## Your objective
Please copy all the lines that follow, word for word.

## Data

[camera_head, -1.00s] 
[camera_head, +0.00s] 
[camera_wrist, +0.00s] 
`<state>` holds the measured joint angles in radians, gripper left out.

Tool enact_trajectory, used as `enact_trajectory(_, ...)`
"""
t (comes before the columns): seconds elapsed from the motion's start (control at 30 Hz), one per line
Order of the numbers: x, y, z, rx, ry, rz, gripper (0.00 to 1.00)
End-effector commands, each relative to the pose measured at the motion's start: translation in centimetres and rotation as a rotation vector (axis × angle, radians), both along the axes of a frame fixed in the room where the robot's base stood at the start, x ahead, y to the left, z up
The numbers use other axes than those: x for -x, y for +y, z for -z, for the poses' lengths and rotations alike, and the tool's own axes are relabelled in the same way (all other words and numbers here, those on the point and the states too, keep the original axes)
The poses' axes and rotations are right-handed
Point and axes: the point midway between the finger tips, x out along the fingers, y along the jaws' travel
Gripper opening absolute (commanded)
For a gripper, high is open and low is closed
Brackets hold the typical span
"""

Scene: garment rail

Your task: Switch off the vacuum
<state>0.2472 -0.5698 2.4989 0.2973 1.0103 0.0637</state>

## Answer
[camera_head, -1.00s] 
[camera_head, +0.00s] 
[camera_wrist, +0.00s] 
`<state>` holds the measured joint angles in radians, gripper left out.

Tool enact_trajectory, used as `enact_trajectory(_, ...)`
"""
t (comes before the columns): seconds elapsed from the motion's start (control at 30 Hz), one per line
Order of the numbers: x, y, z, rx, ry, rz, gripper (0.00 to 1.00)
End-effector commands, each relative to the pose measured at the motion's start: translation in centimetres and rotation as a rotation vector (axis × angle, radians), both along the axes of a frame fixed in the room where the robot's base stood at the start, x ahead, y to the left, z up
The numbers use other axes than those: x for -x, y for +y, z for -z, for the poses' lengths and rotations alike, and the tool's own axes are relabelled in the same way (all other words and numbers here, those on the point and the states too, keep the original axes)
The poses' axes and rotations are right-handed
Point and axes: the point midway between the finger tips, x out along the fingers, y along the jaws' travel
Gripper opening absolute (commanded)
For a gripper, high is open and low is closed
Brackets hold the typical span
"""

Scene: garment rail

Your task: Switch off the vacuum
<state>0.2472 -0.5698 2.4989 0.2973 1.0103 0.0637</state>

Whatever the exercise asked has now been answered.